In dropping bombs on towns near its border with Syria, Turkey had two main goals: to ensure that its border with Syria was free of Kurdish forces, and to create a space inside Syria where as many as 2 million of the 3.6 million Syrian refugees currently living in Turkey can be resettled. This project is ongoing.

For years the government in Ankara, which controls the second-largest standing army in NATO after the United States, had been pushing Washington to jointly establish a "safe zone" extending 32 kilometres into Syrian territory, without success. President Erdogan had repeatedly warned that Turkey could take unilateral military action, after accusing the international community of failure to act.

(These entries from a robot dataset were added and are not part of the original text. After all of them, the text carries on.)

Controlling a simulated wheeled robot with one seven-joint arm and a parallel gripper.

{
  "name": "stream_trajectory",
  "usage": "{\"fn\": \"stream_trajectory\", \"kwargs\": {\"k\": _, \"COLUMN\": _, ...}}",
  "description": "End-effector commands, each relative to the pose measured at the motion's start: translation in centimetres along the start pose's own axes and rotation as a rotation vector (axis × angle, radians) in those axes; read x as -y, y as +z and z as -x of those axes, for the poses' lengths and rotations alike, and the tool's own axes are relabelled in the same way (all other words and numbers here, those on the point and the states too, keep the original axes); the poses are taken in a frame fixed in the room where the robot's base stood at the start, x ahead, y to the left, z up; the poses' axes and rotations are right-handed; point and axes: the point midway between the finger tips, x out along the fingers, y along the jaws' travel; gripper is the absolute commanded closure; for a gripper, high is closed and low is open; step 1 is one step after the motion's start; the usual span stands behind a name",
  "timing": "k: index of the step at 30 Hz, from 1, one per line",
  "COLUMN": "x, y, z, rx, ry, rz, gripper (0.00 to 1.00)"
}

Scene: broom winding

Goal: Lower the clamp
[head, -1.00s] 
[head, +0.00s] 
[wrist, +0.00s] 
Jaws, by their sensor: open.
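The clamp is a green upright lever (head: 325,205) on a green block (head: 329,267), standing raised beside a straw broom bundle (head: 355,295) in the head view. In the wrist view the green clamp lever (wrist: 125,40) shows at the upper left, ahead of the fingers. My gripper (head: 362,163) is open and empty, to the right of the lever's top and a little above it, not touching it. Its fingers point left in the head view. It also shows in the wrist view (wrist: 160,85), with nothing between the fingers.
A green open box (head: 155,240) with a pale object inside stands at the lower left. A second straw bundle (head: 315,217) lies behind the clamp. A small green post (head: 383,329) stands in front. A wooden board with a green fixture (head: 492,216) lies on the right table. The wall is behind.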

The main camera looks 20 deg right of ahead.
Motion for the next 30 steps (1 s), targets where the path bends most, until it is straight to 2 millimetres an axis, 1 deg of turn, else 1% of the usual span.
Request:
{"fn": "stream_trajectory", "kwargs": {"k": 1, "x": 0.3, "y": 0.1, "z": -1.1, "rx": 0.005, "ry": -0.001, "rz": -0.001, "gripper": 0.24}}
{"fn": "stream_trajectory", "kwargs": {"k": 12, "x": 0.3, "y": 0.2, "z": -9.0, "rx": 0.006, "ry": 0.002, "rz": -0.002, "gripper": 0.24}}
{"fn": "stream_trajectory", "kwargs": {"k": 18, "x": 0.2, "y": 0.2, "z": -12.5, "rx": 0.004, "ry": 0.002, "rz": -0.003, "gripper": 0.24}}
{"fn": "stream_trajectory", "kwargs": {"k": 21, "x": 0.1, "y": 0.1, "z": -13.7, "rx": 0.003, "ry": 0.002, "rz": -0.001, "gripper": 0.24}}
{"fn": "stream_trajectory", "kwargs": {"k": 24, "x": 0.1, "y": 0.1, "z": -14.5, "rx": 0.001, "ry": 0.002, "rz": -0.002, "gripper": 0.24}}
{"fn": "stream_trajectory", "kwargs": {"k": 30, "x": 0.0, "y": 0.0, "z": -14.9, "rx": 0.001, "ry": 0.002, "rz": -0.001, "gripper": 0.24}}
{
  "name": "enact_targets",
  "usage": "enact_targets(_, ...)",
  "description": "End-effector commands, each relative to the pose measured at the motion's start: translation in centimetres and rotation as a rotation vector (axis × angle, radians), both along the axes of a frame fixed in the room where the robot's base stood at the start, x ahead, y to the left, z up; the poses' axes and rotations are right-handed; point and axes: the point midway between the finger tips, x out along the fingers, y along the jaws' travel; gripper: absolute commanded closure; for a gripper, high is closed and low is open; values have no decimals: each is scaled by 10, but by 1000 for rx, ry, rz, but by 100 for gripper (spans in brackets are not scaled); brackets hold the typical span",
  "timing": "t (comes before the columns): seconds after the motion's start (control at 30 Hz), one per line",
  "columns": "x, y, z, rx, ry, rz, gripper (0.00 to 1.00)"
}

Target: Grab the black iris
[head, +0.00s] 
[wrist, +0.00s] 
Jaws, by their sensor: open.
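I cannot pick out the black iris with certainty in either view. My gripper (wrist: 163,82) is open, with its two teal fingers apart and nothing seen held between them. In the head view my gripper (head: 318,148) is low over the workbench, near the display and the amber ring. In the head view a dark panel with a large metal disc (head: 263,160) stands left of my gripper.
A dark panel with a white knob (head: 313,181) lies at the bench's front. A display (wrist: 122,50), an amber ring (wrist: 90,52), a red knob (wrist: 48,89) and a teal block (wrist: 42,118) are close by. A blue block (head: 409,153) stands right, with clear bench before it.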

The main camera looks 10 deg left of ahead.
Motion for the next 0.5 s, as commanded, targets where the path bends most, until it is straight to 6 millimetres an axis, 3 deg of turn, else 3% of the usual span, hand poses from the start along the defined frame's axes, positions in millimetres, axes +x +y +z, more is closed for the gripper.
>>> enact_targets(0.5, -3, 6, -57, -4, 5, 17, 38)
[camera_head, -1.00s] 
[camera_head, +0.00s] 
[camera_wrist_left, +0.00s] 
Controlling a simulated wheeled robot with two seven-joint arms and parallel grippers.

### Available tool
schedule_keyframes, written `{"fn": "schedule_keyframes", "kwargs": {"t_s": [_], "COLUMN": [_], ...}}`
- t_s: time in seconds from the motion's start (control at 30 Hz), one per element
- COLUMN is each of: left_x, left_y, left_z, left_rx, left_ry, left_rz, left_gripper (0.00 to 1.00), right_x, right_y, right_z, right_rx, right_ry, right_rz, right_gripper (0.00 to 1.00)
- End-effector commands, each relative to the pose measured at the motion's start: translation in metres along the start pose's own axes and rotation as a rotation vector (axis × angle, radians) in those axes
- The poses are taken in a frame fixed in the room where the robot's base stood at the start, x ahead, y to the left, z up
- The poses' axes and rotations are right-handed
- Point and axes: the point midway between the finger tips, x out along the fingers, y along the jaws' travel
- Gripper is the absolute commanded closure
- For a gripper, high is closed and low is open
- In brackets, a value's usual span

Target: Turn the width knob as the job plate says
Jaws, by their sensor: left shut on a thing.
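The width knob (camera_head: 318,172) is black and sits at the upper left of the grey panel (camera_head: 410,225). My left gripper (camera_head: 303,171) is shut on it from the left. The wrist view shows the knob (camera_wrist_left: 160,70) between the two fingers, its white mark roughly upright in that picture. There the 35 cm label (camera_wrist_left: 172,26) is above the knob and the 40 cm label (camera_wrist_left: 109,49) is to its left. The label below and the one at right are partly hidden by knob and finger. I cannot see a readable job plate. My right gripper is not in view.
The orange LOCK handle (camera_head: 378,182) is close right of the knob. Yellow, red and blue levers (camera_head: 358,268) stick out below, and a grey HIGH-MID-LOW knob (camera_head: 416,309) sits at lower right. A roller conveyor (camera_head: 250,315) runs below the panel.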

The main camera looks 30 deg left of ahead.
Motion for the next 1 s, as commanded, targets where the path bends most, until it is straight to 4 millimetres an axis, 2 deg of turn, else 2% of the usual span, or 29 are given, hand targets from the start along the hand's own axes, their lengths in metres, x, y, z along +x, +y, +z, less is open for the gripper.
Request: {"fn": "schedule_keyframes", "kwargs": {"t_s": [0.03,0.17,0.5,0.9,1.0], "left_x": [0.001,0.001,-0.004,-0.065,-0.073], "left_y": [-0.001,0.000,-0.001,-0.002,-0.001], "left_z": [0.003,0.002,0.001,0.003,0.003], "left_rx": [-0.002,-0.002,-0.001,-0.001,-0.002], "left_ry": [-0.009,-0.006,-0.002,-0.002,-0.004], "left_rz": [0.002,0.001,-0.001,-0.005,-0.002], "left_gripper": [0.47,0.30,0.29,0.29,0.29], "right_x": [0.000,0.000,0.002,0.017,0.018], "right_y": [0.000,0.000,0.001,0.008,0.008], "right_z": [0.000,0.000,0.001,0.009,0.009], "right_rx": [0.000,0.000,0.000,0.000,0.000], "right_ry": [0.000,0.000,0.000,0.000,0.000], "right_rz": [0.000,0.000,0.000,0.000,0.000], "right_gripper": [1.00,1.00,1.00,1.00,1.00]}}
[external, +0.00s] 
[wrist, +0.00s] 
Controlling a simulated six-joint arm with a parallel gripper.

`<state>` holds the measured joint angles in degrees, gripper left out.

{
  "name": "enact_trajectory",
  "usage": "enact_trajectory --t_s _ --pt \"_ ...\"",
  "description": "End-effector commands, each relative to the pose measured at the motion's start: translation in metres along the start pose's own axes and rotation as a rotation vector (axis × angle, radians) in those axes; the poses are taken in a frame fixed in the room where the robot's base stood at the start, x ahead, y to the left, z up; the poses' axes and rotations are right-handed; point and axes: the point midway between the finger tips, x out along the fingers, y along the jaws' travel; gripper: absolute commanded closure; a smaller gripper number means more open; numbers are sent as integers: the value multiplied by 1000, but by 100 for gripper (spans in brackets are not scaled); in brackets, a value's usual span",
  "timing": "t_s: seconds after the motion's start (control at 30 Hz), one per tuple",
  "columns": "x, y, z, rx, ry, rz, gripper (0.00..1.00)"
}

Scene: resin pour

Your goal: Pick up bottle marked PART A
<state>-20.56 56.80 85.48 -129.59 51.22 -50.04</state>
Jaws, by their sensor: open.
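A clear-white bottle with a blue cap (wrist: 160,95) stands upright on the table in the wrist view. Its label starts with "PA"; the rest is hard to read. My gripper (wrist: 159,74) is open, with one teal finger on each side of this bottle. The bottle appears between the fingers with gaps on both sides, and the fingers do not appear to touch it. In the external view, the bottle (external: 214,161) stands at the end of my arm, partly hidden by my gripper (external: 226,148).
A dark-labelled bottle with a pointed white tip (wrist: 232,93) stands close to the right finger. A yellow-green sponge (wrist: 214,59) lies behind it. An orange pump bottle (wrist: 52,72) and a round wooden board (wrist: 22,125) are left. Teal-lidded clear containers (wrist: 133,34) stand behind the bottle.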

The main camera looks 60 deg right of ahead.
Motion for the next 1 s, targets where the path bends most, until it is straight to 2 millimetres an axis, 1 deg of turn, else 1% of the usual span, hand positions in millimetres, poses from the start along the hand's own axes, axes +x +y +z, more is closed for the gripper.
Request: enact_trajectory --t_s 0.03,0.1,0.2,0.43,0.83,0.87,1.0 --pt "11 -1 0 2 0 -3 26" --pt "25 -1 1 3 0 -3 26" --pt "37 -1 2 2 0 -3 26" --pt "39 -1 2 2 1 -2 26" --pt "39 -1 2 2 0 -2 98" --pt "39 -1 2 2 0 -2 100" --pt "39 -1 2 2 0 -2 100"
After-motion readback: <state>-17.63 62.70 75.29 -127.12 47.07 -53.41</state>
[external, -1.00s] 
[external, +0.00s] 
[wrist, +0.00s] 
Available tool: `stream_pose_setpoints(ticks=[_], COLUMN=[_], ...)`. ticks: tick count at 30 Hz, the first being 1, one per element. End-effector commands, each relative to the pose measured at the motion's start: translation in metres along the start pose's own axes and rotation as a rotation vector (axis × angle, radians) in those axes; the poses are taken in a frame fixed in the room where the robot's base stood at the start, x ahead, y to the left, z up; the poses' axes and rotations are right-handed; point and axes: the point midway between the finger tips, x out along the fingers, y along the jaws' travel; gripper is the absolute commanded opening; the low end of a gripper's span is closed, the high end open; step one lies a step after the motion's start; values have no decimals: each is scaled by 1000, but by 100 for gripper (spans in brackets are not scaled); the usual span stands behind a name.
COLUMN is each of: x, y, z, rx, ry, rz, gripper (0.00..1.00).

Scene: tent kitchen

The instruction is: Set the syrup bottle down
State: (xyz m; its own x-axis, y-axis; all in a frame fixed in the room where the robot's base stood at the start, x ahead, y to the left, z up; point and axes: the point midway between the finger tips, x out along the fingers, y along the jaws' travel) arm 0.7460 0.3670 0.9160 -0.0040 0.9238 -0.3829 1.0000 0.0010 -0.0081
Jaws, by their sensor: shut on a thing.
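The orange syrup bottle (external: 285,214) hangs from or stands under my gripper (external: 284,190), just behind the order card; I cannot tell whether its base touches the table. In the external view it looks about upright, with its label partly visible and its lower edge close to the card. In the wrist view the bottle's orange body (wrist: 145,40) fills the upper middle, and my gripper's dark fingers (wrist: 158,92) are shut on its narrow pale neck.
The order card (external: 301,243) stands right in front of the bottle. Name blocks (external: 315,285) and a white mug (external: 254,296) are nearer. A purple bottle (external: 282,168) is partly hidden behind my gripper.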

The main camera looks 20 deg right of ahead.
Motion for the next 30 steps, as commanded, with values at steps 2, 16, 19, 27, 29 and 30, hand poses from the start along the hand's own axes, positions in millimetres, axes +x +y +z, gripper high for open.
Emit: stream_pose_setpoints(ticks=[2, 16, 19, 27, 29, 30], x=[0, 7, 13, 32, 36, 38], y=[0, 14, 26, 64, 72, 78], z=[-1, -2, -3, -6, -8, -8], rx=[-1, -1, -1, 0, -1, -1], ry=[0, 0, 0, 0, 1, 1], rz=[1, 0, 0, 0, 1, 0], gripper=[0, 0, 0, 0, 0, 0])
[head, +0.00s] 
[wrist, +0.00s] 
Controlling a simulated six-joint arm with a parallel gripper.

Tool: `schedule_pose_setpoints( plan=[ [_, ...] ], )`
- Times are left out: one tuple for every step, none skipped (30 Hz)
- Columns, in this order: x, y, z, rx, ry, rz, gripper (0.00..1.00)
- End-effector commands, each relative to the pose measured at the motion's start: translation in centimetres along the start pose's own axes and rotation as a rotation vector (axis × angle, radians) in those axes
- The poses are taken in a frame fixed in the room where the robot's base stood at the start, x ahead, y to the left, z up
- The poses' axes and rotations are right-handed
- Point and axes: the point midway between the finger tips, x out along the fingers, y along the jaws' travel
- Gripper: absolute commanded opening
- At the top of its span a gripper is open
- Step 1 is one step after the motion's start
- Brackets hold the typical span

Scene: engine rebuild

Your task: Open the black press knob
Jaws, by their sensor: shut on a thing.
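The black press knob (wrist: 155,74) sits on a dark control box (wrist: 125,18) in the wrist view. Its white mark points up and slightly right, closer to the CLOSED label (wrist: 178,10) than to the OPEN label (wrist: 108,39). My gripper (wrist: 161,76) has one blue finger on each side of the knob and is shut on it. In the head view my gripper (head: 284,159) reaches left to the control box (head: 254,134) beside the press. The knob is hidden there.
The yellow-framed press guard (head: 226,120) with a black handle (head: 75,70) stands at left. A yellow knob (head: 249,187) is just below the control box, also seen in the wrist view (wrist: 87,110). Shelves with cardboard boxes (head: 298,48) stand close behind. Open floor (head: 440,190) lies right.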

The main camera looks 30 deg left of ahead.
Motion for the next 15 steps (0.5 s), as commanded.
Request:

Cue the current situation.

Turkish-backed Syrian National Army fighters in Akcakale on October 13.

Turkish-backed Syrian National Army fighters in Akcakale on October 13.Credit: AP

Who are the Turkish-backed rebels?

As Turkey continued its aerial bombardment, it was providing cover not only for its own ground forces but for rebel groups that it backed. Within six days of the US withdrawal, one of these groups, the Sunni Islamist extremist Ahrar al-Sharqiya, had been blamed for executions, including that of Kurdish politician and women's rights activist Hevrin Khalaf. She and her driver were forced off the M4 highway by machine-gun fire, savagely beaten and shot dead.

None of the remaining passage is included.